A Pakistani man was ordered held on immigration charges by a federal magistrate yesterday, three weeks after a North Carolina police officer arrested him as he videotaped skyscrapers in downtown Charlotte, law enforcement officials said.
Kamran Akhtar, 36, of New York City's borough of Queens, was arrested on July 20 in Charlotte after he tried to walk away from a police officer who approached to ask what he was doing, according to a court document released in his case. At one point, Akhtar said he was going to the bus station, but it was in the opposite direction, the document said.
Akhtar's video camera also contained footage of buildings in Atlanta, Houston, Dallas and New Orleans, the court document said.
News of the arrest comes amid heightened concern about photos of U.S. financial institutions that were apparently taken by al Qaeda operatives and found on al Qaeda computers seized in a raid in Pakistan last month.
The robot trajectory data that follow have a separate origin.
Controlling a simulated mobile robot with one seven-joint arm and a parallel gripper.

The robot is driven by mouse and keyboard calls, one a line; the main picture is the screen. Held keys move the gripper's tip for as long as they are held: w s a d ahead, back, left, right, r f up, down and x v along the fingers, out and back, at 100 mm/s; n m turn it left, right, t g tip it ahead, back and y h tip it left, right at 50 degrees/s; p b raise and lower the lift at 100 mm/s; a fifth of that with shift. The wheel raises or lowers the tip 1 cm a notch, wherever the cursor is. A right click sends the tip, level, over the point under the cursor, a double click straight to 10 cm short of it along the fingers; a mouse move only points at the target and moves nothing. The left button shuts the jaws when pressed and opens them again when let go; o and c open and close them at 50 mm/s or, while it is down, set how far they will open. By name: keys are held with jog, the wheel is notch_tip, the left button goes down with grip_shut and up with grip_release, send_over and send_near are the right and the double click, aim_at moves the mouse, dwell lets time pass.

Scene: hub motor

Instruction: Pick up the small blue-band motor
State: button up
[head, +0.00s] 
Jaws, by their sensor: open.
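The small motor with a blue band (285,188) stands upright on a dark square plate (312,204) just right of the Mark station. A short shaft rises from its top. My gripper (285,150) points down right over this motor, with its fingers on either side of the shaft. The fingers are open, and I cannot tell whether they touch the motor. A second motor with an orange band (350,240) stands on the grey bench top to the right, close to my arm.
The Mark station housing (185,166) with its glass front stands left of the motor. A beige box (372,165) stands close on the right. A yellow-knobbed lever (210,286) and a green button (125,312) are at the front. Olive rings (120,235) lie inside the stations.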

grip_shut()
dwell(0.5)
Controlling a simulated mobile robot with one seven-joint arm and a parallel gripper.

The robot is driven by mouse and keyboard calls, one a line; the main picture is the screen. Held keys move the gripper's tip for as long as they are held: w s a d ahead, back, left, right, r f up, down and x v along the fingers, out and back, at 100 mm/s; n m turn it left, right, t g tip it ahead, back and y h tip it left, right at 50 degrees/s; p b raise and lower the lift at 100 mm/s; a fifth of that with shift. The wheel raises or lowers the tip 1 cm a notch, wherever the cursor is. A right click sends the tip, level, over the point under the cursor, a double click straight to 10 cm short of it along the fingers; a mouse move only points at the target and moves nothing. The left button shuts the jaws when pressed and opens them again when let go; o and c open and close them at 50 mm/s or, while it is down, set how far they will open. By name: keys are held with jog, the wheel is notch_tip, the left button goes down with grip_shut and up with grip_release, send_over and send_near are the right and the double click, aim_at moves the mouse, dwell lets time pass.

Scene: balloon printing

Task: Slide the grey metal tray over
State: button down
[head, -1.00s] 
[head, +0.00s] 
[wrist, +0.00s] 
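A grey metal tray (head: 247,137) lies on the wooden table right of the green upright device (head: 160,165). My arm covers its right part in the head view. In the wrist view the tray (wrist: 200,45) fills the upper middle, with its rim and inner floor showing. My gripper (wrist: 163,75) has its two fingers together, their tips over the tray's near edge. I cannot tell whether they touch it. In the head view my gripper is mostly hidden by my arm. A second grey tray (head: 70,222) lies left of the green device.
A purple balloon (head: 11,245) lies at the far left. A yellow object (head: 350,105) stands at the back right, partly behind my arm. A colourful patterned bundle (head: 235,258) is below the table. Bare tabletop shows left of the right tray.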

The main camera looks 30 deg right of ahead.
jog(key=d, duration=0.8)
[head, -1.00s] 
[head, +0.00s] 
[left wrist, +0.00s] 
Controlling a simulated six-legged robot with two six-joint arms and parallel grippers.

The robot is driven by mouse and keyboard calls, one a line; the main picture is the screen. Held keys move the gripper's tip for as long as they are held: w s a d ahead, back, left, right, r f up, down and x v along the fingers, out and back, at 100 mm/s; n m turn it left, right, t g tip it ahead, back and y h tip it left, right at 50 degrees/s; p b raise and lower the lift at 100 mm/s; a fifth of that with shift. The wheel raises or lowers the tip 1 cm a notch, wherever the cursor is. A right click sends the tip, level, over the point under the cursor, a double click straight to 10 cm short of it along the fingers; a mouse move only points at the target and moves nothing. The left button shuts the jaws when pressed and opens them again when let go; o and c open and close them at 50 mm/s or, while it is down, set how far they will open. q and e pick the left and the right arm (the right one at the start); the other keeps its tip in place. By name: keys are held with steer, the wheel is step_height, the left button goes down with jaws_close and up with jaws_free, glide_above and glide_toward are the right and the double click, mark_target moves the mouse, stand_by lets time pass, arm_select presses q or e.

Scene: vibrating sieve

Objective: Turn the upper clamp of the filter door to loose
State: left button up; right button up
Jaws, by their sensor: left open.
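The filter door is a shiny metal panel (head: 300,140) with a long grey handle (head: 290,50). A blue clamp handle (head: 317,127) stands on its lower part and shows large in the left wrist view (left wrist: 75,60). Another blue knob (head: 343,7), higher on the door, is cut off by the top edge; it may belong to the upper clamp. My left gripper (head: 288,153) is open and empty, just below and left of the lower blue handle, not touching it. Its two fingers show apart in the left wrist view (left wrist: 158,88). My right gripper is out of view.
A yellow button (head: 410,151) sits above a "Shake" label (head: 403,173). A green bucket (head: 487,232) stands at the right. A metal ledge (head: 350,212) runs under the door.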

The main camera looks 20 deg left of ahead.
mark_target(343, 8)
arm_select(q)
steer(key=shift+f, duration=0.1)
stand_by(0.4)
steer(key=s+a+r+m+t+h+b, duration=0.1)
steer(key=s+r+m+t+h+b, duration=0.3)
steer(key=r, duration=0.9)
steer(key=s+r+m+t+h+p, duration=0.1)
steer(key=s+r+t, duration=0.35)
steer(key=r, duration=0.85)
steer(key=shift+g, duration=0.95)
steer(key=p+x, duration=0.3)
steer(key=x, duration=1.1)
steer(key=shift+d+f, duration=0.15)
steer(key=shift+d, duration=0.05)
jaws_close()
U.S. officials said the 2000 and 2001 surveillance information showed that terrorists were casing financial sites in Washington, New York and Newark, and they raised the terrorist threat alert status for the financial sectors in those cities on Aug. 1.
A U.S. magistrate yesterday ordered Akhtar, also known as Kamran Shaikh, held on a charge that he lied to local and federal officers about his immigration status. Ordered to leave the country in 1998, he apparently remained illegally. He is in the custody of U.S. Immigration and Customs Enforcement.
Irfan Akhtar said in an interview that his brother recently received the video camera as a gift, and was filming as he traveled the country. His brother was laid off recently from a job in a photo store, Irfan Akhtar said, adding, "He's not a terrorist."
The video camera contained videotape not only of the Bank of America and Wachovia Bank buildings in downtown Charlotte, but also earlier tape of buildings in downtown Atlanta, Austin, Houston, Dallas and New Orleans, according to an affidavit filed by ICE agent John Scott Sherrill. In addition, there was tape of a dam outside Austin and of trolley and transportation systems in several cities, it said.
"It has sparked suspicions and a full-blown investigation," said a government official who declined to be identified because of the sensitive nature of the case. He added that at this point officials are not saying the case involves terrorism.
Officials said Akhtar lied in stating that he had a "green card" to live in this country, the ICE agent's affidavit said. A New York immigration court in 1998 gave him a few months to leave the United States, it said.
Charlotte Police Officer Anthony Maglione said at a news conference yesterday that Akhtar was "evasive" under questioning, and that "his statements were all over the place" about what he was doing in the city, the Associated Press said.